Warning: The rhetoric in 2022 gets very ugly very quickly. If anything you read causes you to feel pain, take a break to eat a snack or tell a friend you love them. It is important to take care of your mental health; this essay will still be here when you feel better.

One additional note — this essay series exists primarily to contextualize Styles’ online abuse for people who are fans of or neutral about Harry i.e. the generally well meaning. I would appreciate it if the essay was not shared with bigots as a “gotcha” on social media as just writing it already puts me at risk for harassment. Thank you!

Two Years Later — 2022

Before Harry’s House

On April 15, 2022, Harry Styles was the headliner at Coachella Music Festival. He wore a glorious rainbow sequin jumpsuit, waved a bisexual flag during his song Treat People With Kindness, and duetted with Shania Twain on “Man, I Feel Like a Woman.” Breitbart reported on the story on April 17 with the headline, “Coachella: Harry Styles Proclaims ‘Men Are Trash’ Between Duets with Shania Twain.” The article reminded Breitbart readers that Styles had worn a dress, that he sold nail polish, that he had been accused of appropriating queerness, that he donated to left-wing causes, and that he supported BLM and Joe Biden. It was cross-posted to the Breitbart Facebook page with the caption, “Speak for yourself, junior. And while you’re at it, can you define what a “man” is?”

This article received 675 comments on the Breitbart website, many of them misgendering Styles, calling Styles slurs, saying he didn’t know the difference between men and women, and claiming that Shania Twain had damaged her own career by associating with him. On Facebook, it received 1000 comments and a combined 1400 likes, smiles, and angry faces. The article was shared from its Breitbart post on Facebook 119 times to a total CrowdTangle audience of 4,516,837 users.

The same day, Greg Kelly, host of Greg Kelly Reports on the independent conservative news network Newsmax, posted a photograph of Styles in the rainbow jumpsuit on Twitter with the caption “I think Harry Styles would benefit from 3 years in the Marine Corps.” The post received over 10,000 likes and was retweeted 672 times without comment. Kelly complained about Styles on his TV show on both April 18 (titled Emcee of a Roman Orgy as a reference to Styles) and April 19 (titled HE’S A VETERAN as a reference to Styles’ fans ratioing him on Twitter on the morning of April 19). Kelly’s rants were winding and unhinged, full of homophobia, transphobia, and sexism. He shamed Styles for dating an older woman with children, for not serving in the military, and for the clothes he wore. Kelly expressed disgust that he spent time with his then-girlfriend’s children, and that he had many children in his fanbase. On April 19, he also brought on a priest to comment on Styles’ proximity to children, saying that it left him feeling “very negative” about how there’s “no sense of shame anymore.” USTVBD did not measure Kelly’s audience on April 18 or 19, but a Nielsen count on May 23 showed an average of 304,000 people. Kelly also uploads his TV show as a podcast; the listener count of this is unknown. It is worth noting that Greg Kelly’s celebrity discussions are rare, and they are usually defending something bigoted a celebrity did. In 2022, Greg Kelly spoke of no other celebrity two days in a row, and no other celebrity he spoke of did anything as innocent as sing in a rainbow jumpsuit.

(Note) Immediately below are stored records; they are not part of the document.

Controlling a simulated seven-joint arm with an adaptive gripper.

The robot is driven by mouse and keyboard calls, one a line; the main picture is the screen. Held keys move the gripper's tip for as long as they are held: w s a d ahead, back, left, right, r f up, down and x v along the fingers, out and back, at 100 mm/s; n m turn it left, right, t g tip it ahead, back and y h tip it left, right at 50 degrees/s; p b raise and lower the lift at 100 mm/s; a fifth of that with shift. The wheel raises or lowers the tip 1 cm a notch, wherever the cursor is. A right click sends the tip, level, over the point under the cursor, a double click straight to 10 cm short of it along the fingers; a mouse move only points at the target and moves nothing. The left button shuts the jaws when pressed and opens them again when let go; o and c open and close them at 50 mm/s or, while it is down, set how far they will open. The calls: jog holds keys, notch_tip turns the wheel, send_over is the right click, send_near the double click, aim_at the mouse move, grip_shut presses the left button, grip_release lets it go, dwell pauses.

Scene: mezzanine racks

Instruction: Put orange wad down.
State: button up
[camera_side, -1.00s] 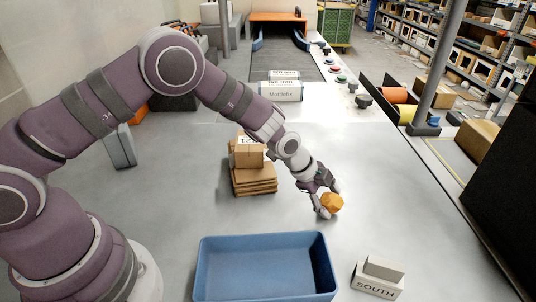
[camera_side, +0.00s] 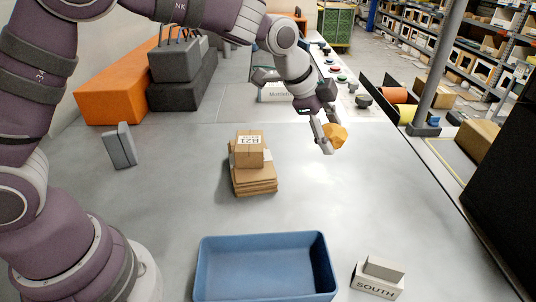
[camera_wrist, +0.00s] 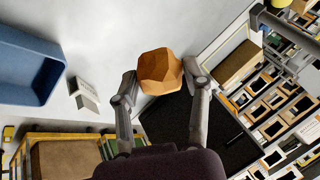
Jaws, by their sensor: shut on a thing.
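The orange wad (camera_side: 336,136) is a faceted lump held between the fingertips of my gripper (camera_side: 327,138). My gripper is shut on it and holds it up above the grey table, right of the cardboard stack. In the wrist view the wad (camera_wrist: 160,72) sits between the two fingers of my gripper (camera_wrist: 160,80), with pale table surface behind it. No part of the wad appears to touch the table.
A blue bin (camera_side: 205,262) stands at the front, with a SOUTH block (camera_side: 378,287) to its right. Flat cardboard with a small box (camera_side: 250,150) on top lies mid-table. A grey block (camera_side: 120,146) stands at left. The table right of the cardboard is clear.

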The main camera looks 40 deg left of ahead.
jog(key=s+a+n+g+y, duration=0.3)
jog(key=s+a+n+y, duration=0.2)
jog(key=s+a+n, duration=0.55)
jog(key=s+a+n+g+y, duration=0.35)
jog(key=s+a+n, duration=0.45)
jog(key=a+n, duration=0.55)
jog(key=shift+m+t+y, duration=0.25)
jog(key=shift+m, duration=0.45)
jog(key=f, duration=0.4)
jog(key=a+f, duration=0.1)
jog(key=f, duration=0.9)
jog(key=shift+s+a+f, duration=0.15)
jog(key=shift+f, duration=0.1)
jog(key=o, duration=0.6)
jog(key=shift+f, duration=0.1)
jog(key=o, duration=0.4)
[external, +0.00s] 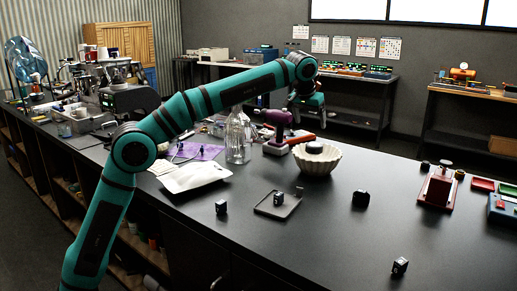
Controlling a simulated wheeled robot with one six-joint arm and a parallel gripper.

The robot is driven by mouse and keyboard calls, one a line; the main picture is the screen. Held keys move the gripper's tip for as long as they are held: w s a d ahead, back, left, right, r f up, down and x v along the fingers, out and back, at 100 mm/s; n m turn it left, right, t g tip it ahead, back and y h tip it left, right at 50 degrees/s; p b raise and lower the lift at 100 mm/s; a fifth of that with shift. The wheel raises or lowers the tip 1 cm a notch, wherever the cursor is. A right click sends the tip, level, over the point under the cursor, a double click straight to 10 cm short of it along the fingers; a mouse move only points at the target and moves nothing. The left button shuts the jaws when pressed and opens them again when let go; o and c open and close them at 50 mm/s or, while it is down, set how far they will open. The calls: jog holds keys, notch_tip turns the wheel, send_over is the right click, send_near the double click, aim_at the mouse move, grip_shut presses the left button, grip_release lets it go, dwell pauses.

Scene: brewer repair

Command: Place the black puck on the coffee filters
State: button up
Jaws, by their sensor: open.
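The coffee filters (318,165), a cream fluted stack, stand on the dark counter right of centre. A dark round thing that looks like the black puck (315,147) sits on top, within the filters' rim. My gripper (306,116) is open above and slightly left of the filters, pointing down. It looks apart from the puck, with nothing visible between its fingers. Its fingers are small and dark in this view.
The front right counter is mostly clear.

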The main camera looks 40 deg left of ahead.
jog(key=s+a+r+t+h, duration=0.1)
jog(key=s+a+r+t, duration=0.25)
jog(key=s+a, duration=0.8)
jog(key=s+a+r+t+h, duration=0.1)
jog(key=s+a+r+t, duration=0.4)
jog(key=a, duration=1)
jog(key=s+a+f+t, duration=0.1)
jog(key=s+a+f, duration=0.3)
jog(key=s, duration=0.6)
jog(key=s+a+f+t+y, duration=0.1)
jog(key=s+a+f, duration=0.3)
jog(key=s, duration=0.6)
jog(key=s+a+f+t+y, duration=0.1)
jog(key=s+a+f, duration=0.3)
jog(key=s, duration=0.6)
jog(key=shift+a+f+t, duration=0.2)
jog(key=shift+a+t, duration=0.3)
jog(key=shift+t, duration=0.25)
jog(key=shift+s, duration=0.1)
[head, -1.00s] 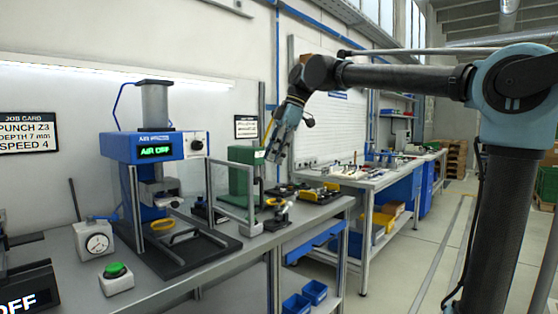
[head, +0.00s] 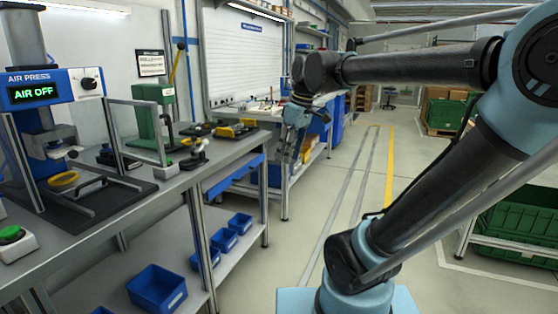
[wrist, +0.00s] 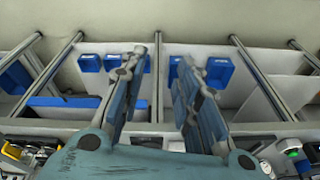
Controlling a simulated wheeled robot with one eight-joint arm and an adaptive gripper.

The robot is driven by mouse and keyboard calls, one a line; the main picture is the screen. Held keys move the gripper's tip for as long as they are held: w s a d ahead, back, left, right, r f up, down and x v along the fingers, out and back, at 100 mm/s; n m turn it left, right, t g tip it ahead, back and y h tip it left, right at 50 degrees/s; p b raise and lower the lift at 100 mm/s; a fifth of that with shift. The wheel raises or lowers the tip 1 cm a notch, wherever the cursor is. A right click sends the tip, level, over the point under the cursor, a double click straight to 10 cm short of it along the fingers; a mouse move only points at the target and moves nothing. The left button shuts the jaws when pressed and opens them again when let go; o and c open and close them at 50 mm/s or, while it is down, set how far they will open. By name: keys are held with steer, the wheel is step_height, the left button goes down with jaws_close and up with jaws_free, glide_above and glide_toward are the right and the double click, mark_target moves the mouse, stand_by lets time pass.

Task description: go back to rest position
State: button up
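My gripper (head: 291,148) hangs from the end of my raised arm, over the aisle side of the benches in the head view. In the wrist view my gripper (wrist: 158,75) shows two fingers well apart with nothing between them. It is open and empty, clear of the bench.
The press (head: 52,95) reads AIR OFF on the left bench, with a yellow ring (head: 63,181) at its base. A green hand press (head: 155,112) stands farther along. Blue bins (head: 158,288) sit on the lower shelf. A green crate (head: 515,215) is at right. The aisle floor (head: 335,185) is clear.

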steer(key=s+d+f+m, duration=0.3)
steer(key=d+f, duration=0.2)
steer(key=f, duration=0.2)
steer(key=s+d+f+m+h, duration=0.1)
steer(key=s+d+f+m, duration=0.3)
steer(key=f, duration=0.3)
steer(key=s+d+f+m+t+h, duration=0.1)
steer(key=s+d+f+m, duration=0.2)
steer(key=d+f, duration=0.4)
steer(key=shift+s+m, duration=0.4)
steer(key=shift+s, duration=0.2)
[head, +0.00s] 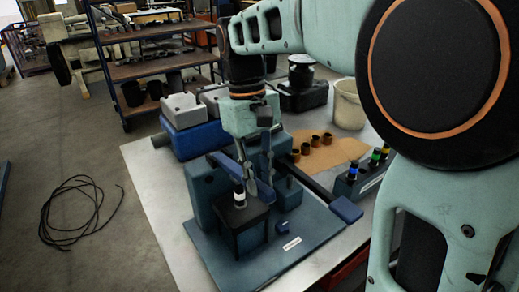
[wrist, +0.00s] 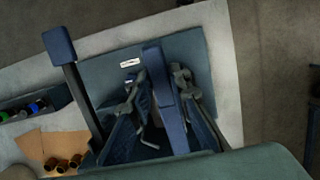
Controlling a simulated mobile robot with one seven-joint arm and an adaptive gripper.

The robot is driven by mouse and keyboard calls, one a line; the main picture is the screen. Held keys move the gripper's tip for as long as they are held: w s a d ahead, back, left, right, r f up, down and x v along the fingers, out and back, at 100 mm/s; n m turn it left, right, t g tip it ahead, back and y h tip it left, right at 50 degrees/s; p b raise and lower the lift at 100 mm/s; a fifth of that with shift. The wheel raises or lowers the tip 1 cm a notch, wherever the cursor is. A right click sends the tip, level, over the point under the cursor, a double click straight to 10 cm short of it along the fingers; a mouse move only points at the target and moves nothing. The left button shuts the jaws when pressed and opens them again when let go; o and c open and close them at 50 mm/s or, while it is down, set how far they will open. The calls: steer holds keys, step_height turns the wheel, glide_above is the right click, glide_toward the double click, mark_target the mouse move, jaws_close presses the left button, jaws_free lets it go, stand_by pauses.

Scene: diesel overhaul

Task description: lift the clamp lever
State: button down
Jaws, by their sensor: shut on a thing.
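The clamp lever (wrist: 166,95), a flat blue bar, runs between the two fingers of my gripper (wrist: 160,95) in the wrist view. In the head view the lever (head: 225,164) slants beside my gripper (head: 254,185), which points down over the fixture. My gripper is shut on the lever, with a finger on either side. The blue fixture base (head: 310,240) lies on the table. A dark stand (head: 242,225) on it carries a small banded cylinder (head: 239,196). Part of the lever is hidden behind the gripper.
A black arm with a blue end pad (head: 346,210) sticks out right of the fixture. Brown bushings (head: 315,141) lie on a tan sheet. A rack of colored-banded parts (head: 362,176) and a white bucket (head: 347,105) stand at right. A blue box (head: 197,139) is behind left.

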The few mainstream news and commentary outlets that reported on backlash to Styles’ rainbow jumpsuit focused on the Twitter dogpiling of Greg Kelly, which Paper Magazine, Queerty, and the Mary Sue found to be hilarious. Only The Recount, archived by Yahoo News, bothered to preserve video of one of Greg Kelly’s unhinged rants. It is worth noting that these rants did not exist in isolation, but rather existed in the context of a political commentary TV show that airs almost every day. The same week that Greg Kelly complained about the dangers of Harry Styles’ rainbow jumpsuit, he also fear mongered about the “transgender visibility movement’s media dominance.” Harry Styles’ visible queerness was displayed on Facebook to over 4 million conservatives and shamed on a transphobe’s TV show two days in a row, and nobody did anything but laugh about it. Seven months later, this lack of coverage would lead to Buzzfeed News reporting verbatim on a setup tweet pretending to be about queerphobia aimed at Sam Smith, claiming Harry Styles never faced queerphobia of his own for wearing a rainbow jumpsuit and was afforded special privileges for “performing queerness,” as opposed to how he would be treated if he was the genuine article.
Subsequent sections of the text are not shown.